10.06.2025 14:00 – 15:00

This talk addresses the numerical approximation of k-th moments of Banach-valued random variables using Monte Carlo methods.

One major difficulty is that classical textbook convergence and complexity analysis of Monte Carlo methods does not apply
since it heavily relies on the scalar product structure of an underlying Hilbert space.
Consequently, we will begin reviewing known results on the approximation of the mean of random variables valued in infinite-dimensional Banach spaces,
introducing the concepts of the Rademacher type and constant of a Banach space.

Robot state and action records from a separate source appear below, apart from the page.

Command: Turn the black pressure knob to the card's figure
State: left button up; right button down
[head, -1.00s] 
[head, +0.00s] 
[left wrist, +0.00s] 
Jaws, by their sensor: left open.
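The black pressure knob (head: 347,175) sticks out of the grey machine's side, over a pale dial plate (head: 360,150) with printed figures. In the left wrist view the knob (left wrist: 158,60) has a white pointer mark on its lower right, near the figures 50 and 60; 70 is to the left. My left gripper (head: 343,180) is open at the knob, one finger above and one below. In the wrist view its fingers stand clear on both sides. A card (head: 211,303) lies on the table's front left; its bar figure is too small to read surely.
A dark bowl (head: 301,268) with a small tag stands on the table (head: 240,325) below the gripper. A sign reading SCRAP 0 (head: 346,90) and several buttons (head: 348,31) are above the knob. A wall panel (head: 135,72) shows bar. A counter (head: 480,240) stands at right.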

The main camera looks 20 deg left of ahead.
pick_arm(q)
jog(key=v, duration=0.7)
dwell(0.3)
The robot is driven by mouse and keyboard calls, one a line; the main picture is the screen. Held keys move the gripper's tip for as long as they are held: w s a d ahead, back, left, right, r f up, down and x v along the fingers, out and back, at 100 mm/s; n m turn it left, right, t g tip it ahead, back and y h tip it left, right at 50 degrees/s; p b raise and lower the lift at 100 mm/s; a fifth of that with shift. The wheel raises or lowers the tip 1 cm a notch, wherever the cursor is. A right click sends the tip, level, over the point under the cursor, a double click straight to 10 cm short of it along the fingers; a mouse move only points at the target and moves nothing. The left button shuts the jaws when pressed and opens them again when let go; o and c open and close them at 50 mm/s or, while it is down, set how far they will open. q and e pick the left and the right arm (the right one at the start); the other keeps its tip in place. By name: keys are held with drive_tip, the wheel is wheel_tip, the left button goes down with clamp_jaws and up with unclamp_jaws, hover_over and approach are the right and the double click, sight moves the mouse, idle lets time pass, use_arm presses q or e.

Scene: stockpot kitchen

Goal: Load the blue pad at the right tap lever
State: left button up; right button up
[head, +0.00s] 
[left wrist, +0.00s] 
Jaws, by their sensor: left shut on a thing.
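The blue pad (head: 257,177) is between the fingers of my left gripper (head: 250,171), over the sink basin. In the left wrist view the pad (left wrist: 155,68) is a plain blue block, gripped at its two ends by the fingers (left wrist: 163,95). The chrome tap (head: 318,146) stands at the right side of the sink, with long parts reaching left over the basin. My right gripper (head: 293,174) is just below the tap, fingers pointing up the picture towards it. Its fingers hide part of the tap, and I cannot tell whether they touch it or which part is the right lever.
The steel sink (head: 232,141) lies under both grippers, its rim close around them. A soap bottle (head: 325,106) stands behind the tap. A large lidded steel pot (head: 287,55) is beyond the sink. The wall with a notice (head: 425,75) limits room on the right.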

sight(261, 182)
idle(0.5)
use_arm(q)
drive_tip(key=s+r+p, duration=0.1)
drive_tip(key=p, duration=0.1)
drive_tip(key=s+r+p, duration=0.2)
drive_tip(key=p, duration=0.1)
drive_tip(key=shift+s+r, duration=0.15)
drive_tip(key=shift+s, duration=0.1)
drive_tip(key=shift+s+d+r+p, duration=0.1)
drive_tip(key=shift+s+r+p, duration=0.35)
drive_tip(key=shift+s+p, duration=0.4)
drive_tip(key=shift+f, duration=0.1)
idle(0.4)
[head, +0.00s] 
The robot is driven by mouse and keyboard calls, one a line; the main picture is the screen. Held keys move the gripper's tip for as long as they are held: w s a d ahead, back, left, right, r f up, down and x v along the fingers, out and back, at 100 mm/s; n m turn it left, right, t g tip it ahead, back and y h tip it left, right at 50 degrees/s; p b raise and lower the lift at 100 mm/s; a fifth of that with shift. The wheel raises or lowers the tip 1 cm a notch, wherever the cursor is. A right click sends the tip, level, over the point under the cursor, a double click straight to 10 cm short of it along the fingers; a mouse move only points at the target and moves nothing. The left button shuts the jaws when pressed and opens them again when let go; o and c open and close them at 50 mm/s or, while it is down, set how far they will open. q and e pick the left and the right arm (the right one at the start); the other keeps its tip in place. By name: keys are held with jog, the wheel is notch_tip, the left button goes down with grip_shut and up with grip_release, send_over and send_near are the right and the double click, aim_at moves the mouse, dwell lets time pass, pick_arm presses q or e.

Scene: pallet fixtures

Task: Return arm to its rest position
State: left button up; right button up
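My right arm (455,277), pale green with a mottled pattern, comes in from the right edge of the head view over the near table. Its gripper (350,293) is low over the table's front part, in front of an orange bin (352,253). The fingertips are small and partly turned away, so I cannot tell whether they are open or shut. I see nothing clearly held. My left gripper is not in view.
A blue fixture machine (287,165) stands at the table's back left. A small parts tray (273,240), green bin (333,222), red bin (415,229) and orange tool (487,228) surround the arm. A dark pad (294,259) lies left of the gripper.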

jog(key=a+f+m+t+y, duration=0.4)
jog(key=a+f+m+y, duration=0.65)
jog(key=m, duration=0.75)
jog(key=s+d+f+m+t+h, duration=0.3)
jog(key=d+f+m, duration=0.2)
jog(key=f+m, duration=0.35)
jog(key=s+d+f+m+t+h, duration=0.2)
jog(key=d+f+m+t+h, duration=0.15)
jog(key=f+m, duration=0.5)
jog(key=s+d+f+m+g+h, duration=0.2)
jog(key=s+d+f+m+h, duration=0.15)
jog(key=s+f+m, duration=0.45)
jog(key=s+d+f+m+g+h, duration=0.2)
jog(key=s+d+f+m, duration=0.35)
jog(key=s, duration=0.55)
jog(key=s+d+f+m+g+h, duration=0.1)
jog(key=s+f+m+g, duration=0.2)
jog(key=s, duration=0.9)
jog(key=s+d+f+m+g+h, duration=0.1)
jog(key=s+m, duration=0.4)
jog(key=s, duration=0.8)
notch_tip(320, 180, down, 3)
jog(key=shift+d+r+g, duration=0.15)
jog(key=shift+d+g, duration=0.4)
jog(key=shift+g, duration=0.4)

However, a simple numerical experiment shows that these analyses are not sharp when considering finite dimensional approximations, as typical in numerical analysis.
This motivates us to refine the available theory by either taking into account the dependency of Rademacher constants on the dimension of the approximation space, or by using a particular argument valid exclusively in $L^p$ spaces.

Numerically experiments will show that our results precisely describe the asymptotic complexity of a Monte Carlo estimator.
If time permits, we will finally introduce a novel sparse estimator for general k-th moments, along with corresponding convergence and complexity results.

This is based on an ongoing work with Kristin Kirchner (Delft TU & KTH), Fabio Nobile (EPFL) and Christoph Schwab (ETH).

Lieu

Conseil Général 7-9, Room 1-05, Séminaire d'analyse numérique

entrée libre